* Taos, NM * January – February 2023 *
Coming to Taos my expectation was that it would be akin to Sedona, AZ. Taos is NOT Sedona. Maybe its little dirty cousin. Not dirty in a bad way. Just unsophisticated, less manicured, about as real as you can get. Take Sedona, remove the glitz and glam and you have Taos. Quirky, Mexican vibe, full of drifters, off the gridders, artists, and aging hippies.
In setting the base to understand Taos, it makes sense to start with the landscape. It is a typical, spectacular, high plains desert. Red dirt and sage brush abound. But the backdrop to this desert is the massive, awe-inspiring Sangre de Cristo Mountains.

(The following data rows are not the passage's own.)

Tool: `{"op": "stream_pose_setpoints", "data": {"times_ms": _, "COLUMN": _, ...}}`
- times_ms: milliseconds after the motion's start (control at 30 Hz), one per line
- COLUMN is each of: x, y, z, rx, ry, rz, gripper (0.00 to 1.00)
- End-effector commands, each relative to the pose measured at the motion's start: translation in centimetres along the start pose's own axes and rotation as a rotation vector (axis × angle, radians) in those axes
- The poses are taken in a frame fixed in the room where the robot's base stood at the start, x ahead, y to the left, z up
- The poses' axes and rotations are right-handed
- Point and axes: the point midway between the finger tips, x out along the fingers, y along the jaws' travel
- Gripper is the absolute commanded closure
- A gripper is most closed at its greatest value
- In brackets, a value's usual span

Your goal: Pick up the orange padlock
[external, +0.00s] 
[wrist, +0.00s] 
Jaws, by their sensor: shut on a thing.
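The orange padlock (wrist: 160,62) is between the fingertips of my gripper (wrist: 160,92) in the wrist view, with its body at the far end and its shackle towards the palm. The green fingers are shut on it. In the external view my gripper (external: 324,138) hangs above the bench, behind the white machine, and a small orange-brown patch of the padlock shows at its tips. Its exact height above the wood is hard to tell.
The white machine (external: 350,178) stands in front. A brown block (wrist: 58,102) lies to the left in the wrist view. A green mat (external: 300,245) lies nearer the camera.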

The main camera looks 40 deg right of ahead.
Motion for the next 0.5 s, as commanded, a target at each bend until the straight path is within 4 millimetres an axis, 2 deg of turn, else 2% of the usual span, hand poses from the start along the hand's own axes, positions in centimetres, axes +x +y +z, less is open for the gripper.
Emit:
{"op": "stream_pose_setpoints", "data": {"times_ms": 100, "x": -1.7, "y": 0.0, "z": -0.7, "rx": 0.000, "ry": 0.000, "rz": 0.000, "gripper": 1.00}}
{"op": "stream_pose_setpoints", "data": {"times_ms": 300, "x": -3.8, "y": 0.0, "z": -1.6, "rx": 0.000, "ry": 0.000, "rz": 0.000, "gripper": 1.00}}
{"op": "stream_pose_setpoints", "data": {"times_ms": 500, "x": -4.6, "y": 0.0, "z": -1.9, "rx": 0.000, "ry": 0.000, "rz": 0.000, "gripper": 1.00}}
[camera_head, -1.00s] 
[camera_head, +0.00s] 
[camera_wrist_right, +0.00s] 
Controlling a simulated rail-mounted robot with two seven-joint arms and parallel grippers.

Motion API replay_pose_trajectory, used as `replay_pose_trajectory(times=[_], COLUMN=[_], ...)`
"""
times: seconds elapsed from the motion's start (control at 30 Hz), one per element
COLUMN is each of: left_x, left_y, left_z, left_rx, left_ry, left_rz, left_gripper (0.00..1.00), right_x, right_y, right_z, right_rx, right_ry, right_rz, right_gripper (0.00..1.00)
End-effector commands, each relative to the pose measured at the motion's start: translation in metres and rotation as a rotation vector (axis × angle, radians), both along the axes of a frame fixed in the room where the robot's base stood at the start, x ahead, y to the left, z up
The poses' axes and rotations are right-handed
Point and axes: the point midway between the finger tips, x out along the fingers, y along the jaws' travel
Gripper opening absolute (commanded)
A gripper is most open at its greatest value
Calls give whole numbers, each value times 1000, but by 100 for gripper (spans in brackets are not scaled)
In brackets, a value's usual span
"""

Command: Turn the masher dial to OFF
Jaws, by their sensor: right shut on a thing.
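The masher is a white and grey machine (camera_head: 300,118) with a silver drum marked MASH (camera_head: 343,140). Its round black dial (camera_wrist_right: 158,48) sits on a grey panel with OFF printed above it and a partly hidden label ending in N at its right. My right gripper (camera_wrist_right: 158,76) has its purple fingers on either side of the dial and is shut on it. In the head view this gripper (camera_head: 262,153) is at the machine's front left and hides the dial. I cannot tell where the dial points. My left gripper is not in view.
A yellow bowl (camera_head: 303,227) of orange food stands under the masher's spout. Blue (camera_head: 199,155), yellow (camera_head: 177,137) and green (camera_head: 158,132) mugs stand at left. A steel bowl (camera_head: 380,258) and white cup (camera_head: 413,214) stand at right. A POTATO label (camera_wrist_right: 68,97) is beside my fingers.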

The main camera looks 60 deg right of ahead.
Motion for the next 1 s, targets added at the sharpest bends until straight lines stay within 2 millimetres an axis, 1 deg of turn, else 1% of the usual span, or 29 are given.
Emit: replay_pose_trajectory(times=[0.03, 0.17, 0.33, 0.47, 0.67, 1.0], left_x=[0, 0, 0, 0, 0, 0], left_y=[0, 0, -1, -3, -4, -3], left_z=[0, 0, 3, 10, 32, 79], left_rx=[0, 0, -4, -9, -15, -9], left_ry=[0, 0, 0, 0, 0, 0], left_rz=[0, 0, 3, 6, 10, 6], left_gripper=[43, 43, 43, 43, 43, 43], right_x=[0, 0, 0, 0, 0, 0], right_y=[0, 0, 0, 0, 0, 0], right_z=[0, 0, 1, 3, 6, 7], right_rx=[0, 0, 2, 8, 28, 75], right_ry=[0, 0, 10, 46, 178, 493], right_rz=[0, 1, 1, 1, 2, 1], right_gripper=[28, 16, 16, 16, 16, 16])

It’s a rugged, take your breath away sort of beauty. Then layer on the architecture. 95% of the buildings are traditional adobe. The buildings are made from straw, clay, and sand, then parged with a mud mortar and supported by logs. The landscape and the buildings feel unified as one, structures rising from the earth itself. Below is a pic of San Francisco de sis Catholic Mission Church we attended for Sunday Mass. Check out the back of the church. Great example of the simplicity of the builds.
Accompanying these earth born structures, you next must layer on the dirt and the garbage. Most homes here remind me of junk yards. I think Taos has the largest collection of old pick-up trucks in the world. Not sure what percentage still run, but an impressive amount of them. Whether on the road or in the front yard, they serve as a testament to the dry arid weather. I assume the junkiness of the area is a result of the high level of poverty. Besides tourism, I did not see many other signs of industry. The local philosophy must be ‘Why toss a potential future resource?’ The locals were a mix of Mexican decent, native Americans, old hippies, and artists. It’s an eclectic and charming mix and the people are the heart of this land.
Although we only got a few days on the mountain, we enjoyed Taos Valley Ski Resort. The last day we skied they had 28 inches of powder in the previous 48 hours. They had roped off most of the tree skiing. Very odd. It is Presidents Weekend coming up so maybe they were trying to keep untracked powder stashes for the throngs of Texans that will descend upon the resort this weekend. The town of Taos and the Taos Valley Ski Resort are 40-minutes apart. One road in and one road out, so I can imagine it can get dicey when the roads are not cleared. The mountain is smaller than the big resorts off i70 west of Denver, which is good, it means less crowds. Good, advanced terrain, including many you must hike to. Saw one spectacular fall on a drop-in cliff. The skier was OK, but apparently broke a ski as he had to ski out the double black chute on one ski. Made for some solid entertainment watching that feat from the safety of our chair lift. Not much at the base. Lodging seemed limited. Just a few boutique hotels, a few restaurants, a few high-end stores, and a bar. The outdoor seating at the base was sunny and festive with a great view of the incoming skiers. Overall, a cool, fun vibe with a Swiss charm.
Another highlight of Taos is the food. Ample great restaurants, especially Mexican. We had four favorites. If you visit be sure to check out Antonio’s the Taste of Mexico. Get the queso dip! Also check out Ranchos Plaza Grill (open for breakfast and lunch), Gutiz Restaurant, and ACEQ Restaurant (about 20 minutes outside of Taos in Arroyo Seco).
For fellow RVers, we stayed at Taos Valley RV Resort. Nice, quiet park. Beautiful landscape. View was pretty. The staff was friendly and accommodating.
Taos proved to be a good launch spot for day or weekend trips. It is 2.5-hour drive to Wolf Creek. We ended up there one weekend chasing snow. We did not ski Angel Fire but looked like a great little ski town. Last year we stayed at Red River. Great town with a ski resort close to Taos. See earlier posts to check out Ojo Caliente Mineral Springs Resort. It’s a must visit if near Santa Fe or Taos! Be sure to check out Biotecture Planet Earth and the Rio Grande Gorge, just a 20-minute drive from Taos. Oh, and check out the posts on Santuario de Chimayo and Great Sand Dunes National Park. Easy drives from Taos.
Being trailer dwellers, we don’t shop much, but the shopping looked good. Cute boutiques for aging hippies like us. I did buy some cute bell bottom jeans at Boxy Tees and Bill got me some great soaps, bath salts and scrumptious moisturizers at Bison Star Naturals for Valentine’s Day. Simply divine! Thank you honey.
Curious to the vibe in the summer. But in the winter, it’s a bit sleepy, deeply authentic, and with a beauty from the people, the land, and the architecture that you will not soon forget.